Die Wanne läuft aus

Die Polizei mustert nach und nach ihre alten Mannschaftswagen aus – die guten, alten Wannen. Damit stirbt ein Dinosaurier des Straßenkampfes. Der neue Bus ist klimatisiert, hat Panoramascheiben und kommt ohne Tankstopp bis nach Gorleben

VON PLUTONIA PLARRE

„Die da oben“ kapieren meist nicht, was der 1. Mai in Kreuzberg für die Uniformierten bedeutet. Polizeiführer machen dann gerne Folgendes: Sie setzen die Person in einen vergitterten grün-weißen Mannschaftswagen – im Volksmund „Wanne“ genannt – und lassen auf dem Gelände der Polizeischule einen Steinhagel auf das Fahrzeug niedergehen. So geschehen mit Eberhard Diepgen (CDU), als der noch Regierender Bürgermeister war, auf dem Gelände der Polizeischule. „Diepgen war kreidebleich, als er rauskam. In seinem Gesicht stand die nackte Angst“, erinnert sich ein pensionierter Beamter schmunzelnd.

Bei Georg Schertz, der von 1987 bis 1992 Polizeipräsident war, war die Show nicht mal fingiert: „Wollen Sie mal mitfahren?“, luden Untergebene Schertz ein, mal eine Runde durch Kreuzberg zu drehen, als es dort mal wieder richtig heftig zuging. „Wir haben uns Klamotten ohne Ende eingefangen und sind auf der Felge wieder zurückgekommen“, erzählen sich die, die damals dabei waren. „Schertz redet darüber heute noch.“

Wenn es ein Symbol für die Zeiten gibt, in denen in Berlin der Straßenkampf tobte, dann ist es die Wanne, im Behördenslang GruKaWe (Gruppenkraftwagen) oder Gru. Was hat sie im Laufe der Jahre nicht alles abbekommen: Farbbeutel, Steine, Flaschen, Zwillengeschosse, Molotowcocktails. Selbst die eine oder andere Gehwegplatte kam in den rauen 80ern von Dächern geflogen. Ungezählte Beulen zeugen davon. Sie rausmachen wäre viel zu teuer gewesen, sie wurden nur überlackiert. 250 Fahrzeuge der Baureihen D 408, 508, 609 und 611 – eine Spezialanfertigung von Mercedes für den Berliner Markt – nannte der Fuhrpark der Polizei einst sein Eigen. Inzwischen gibt es nur noch 164 und es werden immer weniger.
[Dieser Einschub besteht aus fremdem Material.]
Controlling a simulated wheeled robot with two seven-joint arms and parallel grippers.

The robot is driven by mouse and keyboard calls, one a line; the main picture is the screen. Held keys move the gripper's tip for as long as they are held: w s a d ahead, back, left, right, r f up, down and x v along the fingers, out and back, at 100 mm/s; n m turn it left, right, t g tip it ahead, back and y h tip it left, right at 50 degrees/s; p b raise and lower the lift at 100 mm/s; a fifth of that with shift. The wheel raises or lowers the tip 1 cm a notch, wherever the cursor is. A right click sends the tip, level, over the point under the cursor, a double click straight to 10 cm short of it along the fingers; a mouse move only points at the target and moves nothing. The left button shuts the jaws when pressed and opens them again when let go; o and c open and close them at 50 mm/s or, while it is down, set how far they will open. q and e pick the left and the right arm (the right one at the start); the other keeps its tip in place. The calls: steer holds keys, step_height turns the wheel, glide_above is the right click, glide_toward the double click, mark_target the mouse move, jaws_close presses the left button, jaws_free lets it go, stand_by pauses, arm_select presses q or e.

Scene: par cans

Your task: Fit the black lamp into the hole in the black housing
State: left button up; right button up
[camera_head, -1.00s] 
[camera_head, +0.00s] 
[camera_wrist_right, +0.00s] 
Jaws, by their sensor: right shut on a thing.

Die Wanne wird ausgemustert. In zehn Jahren, so die Schätzung von Experten, wird die Seyfried-Comic-Vorlage ganz aus dem Berliner Straßenbild verschwunden sein. An ihre Stelle treten kleinere Renault Master und Mercedes Sprinter, eine Mischung aus Kleintransporter und Bully. Von denen ist aber schon jetzt klar, dass sie der altgedienten Wanne nicht das Wasser reichen können.

Anders der D 814. Der schneeweiße Mercedesbus mit bruchsicheren Panoramascheiben ist eine echte Konkurrenz. Nur die aus Bundesmitteln bezahlten Einsatzhundertschaften der Bereitschaftspolizeien bekommen dieses Fahrzeug. 60 von insgesamt 90 Bussen hat Berlin schon erhalten. Am Sonntag in Kreuzberg werden sie im Einsatz sein.

Selbst hartgesottene Wannenfans in den Reihen der Polizei müssen zugeben: Die Reise mit dem vollklimatisierten D 814 zum Castor-Transport nach Gorleben ist ein Genuss. Die in Zweierreihen hintereinander angeordneten Sitze sind gut gepolstert. An jedem Platz gibt es eine Leselampe und einen Klapptisch.

In der alten Wanne saß sich die Mannschaft auf zwei harten Längsbänken gegenüber. Man hatte Beinfreiheit und konnte sich während der Fahrt bequem den OKV (Oberkörpervollschutz) überziehen, ohne den Nachbarn ständig anzurempeln. Dass jeder jeden im Blick hatte, machte die Fahrt zwar kommunikativer, spätestens ab 60 Stundenkilometern ging aber jedes Gespräch im mörderischen Geschepper unter. Lustig wurde es immer dann, wenn der Fahrer plötzlich bremsen musste. Dann rutschte die ganze Mannschaft dem Ersten auf den Schoß, schlug mit den Köpfen zusammen und rutschte im gleichen Tempo zurück.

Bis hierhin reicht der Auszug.